Acontece que o Dr. Bagão Félix, pelo menos desta vez, meteu foice em seara alheia. E, ao fazê-lo, ceifou onde não devia, ceifou mal e poupou à foice o que devia ser ceifado.
Como epígrafe do seu artigo, repetida no texto do mesmo como revelação evangélica, o ilustre colunista transcreveu: « (…) Tudo vai passar pela expressão generalizada do bilinguismo: a língua materna e um segundo idioma. E, para este, o Inglês tomou definitivamente a dianteira, enquanto a língua mais universal e “neutra”, na falta de um qualquer esperanto que fracassou (…)».

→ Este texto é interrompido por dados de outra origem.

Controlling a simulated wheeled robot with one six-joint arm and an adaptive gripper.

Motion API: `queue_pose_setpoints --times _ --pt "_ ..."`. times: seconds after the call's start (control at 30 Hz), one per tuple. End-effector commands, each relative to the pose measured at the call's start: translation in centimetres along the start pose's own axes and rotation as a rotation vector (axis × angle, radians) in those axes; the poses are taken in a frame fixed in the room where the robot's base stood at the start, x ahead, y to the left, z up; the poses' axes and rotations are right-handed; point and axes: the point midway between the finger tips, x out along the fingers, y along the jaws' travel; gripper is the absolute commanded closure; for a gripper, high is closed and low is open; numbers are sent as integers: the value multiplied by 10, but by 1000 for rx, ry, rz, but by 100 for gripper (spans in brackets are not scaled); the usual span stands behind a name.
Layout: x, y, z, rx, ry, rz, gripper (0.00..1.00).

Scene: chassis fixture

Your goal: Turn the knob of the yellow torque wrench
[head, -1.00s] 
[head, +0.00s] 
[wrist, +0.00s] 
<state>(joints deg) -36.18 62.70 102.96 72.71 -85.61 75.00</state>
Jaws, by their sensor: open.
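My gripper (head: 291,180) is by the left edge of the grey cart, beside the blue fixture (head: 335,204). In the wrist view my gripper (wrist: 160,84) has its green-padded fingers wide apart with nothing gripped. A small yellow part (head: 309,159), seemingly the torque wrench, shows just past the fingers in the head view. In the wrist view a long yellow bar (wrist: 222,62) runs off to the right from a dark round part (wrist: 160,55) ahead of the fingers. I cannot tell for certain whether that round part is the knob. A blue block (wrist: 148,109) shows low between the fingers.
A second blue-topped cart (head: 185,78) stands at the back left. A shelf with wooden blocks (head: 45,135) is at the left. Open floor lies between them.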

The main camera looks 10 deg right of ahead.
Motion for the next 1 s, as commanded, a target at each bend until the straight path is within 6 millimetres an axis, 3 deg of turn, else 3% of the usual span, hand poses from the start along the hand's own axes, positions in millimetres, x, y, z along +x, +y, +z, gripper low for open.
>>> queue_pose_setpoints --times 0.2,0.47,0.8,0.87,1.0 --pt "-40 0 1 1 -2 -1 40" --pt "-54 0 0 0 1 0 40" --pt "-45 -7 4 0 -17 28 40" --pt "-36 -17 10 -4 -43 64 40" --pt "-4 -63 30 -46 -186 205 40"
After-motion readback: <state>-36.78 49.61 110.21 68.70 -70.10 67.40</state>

Azar do colunista, logo nesta introdução perentória.
Em círculos de especialistas (interlinguistas, glossopolitólogos, glossossociólogos, quejandos e afins) vem-se discutindo há décadas, entre o mais de pertinente, qual será a ordem linguística do futuro, a que critérios ou critérios obedecerá e a que critério devia obedecer segundo os interesses dignos de tutela para uma escolha de critério.

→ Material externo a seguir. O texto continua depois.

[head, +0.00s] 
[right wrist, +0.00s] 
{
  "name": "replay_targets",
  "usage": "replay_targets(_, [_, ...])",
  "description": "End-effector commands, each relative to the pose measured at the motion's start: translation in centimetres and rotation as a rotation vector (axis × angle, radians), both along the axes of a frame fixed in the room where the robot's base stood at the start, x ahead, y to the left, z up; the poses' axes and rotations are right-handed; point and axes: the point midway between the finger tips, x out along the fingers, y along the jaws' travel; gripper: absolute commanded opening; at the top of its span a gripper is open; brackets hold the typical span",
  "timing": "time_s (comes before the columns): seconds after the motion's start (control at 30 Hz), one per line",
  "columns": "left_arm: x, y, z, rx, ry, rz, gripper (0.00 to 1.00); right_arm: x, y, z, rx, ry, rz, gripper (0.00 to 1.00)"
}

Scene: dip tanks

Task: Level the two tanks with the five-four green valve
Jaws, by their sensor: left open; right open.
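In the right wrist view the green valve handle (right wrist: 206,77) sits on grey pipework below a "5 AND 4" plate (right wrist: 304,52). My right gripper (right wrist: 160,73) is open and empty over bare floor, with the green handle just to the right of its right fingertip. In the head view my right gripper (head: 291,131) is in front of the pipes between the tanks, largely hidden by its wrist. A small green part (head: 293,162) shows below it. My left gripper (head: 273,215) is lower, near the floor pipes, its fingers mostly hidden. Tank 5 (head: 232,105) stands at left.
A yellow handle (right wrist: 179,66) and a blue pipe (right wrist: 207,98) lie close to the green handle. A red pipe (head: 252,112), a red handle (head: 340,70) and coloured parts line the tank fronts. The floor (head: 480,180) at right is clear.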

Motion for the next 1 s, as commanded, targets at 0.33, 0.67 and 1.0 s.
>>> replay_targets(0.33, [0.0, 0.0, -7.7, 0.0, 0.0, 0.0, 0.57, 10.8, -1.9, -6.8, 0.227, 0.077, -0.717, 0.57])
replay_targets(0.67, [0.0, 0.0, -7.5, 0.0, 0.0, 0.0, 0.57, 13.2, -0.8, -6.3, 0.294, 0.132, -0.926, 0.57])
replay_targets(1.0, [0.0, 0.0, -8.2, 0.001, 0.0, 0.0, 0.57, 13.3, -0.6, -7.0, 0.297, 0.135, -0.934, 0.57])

O bilinguismo de que o colunista fala é apenas uma das plúrimas saídas para o problema, valendo dentro da União Europeia mais como placebo do que como remédio. O tipo de bilinguismo propugnado desagua no Inglês erigido em língua-par da língua parental como fatalidade histórica. «Definitivamente», profetizou o colunista, por adesão à epígrafe. Mas definitivamente porquê? O Inglês ditou, porventura, o «fim da História» no que toca, veicularmente, à ordem linguística mundial e europeia? O Francês não foi já, durante séculos, a língua “definitiva” do mundo “civilizado”? E essa “definitividade” não foi também assumida pelo Latim durante quase um milénio, antes do Francês? A hegemonia do Inglês não começou somente a seguir ao fim da II Guerra Mundial? Numa diacronia de hegemonia linguística de dois milénios, a “hegemonia” do Inglês não chega afinal a ter mais de três quartos de século.

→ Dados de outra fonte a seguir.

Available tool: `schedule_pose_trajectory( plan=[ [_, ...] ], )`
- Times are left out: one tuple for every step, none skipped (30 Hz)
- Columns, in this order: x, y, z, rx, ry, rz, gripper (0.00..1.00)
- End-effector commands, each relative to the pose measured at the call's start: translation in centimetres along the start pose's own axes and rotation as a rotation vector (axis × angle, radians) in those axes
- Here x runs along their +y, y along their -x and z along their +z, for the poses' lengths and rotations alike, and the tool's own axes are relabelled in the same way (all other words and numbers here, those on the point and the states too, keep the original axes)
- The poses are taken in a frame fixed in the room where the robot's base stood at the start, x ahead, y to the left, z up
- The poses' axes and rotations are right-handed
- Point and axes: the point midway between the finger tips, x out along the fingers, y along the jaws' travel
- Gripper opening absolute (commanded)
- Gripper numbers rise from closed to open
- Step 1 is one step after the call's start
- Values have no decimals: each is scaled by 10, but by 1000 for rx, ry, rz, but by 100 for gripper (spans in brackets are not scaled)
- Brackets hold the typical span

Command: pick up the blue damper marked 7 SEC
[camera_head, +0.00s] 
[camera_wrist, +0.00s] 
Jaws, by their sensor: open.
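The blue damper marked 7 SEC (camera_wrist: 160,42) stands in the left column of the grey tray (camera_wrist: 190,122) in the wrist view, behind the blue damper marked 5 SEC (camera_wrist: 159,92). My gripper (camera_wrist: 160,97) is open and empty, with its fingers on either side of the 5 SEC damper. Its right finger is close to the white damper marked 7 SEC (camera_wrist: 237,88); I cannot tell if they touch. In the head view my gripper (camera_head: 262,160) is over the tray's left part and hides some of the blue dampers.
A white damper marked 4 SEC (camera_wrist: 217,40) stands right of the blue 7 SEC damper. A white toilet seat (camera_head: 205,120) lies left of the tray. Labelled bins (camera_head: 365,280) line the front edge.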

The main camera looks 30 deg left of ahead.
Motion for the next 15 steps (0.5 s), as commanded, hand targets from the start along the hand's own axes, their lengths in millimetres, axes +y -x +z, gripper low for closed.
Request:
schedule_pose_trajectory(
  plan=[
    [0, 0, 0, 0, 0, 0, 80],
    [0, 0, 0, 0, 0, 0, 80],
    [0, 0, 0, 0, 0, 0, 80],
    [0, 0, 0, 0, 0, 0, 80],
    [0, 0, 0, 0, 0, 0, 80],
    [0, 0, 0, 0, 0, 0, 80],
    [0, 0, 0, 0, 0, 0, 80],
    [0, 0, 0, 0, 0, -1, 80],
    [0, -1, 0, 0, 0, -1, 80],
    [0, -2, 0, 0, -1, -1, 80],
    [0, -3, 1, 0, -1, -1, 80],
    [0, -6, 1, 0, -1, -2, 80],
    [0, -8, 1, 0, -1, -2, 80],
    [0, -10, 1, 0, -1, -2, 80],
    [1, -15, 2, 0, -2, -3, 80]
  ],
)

Porquê «feitos carneiros num mundo anglofonizado»?
Se o Inglês já foi ultrapassado, há mais de uma década, pelo Espanhol, em termos de percentagem demográfica de falantes a nível planetário, e pode até, a médio prazo, vir a ser ultrapassado pelo Português, porque havemos nós, feitos carneiros, de deixar o mundo anglofonizar-se, para já veicularmente e, depois, identitariamente?
O Inglês merece, evidentemente, todo o respeito como língua étnica ou nacional, mas não encerra qualquer legitimidade linguística, científica ou filosófica para ocupar o lugar de língua franca universal. Aponta-se ao Inglês a vantagem de ser uma língua abundante de monossílabos e com grande flexibilidade semântico-contextual, mas, entre outros inconvenientes, tem o de ser uma das línguas mais irregulares do mundo a nível fonético, morfossintático e semântico. A sua irregularidade não impediu que nela trabalhasse e a trabalhasse genialmente um Shakespeare; pelo contrário, as suas irregularidades facilitaram o trabalho ao génio. Simplesmente, não é o tesouro literário duma língua que a legitima como língua franca europeia ou universal. E, se esse devesse ser o critério certo, outras línguas, não poucas, rivalizariam com o Inglês como ideais para número um da veicularidade universal.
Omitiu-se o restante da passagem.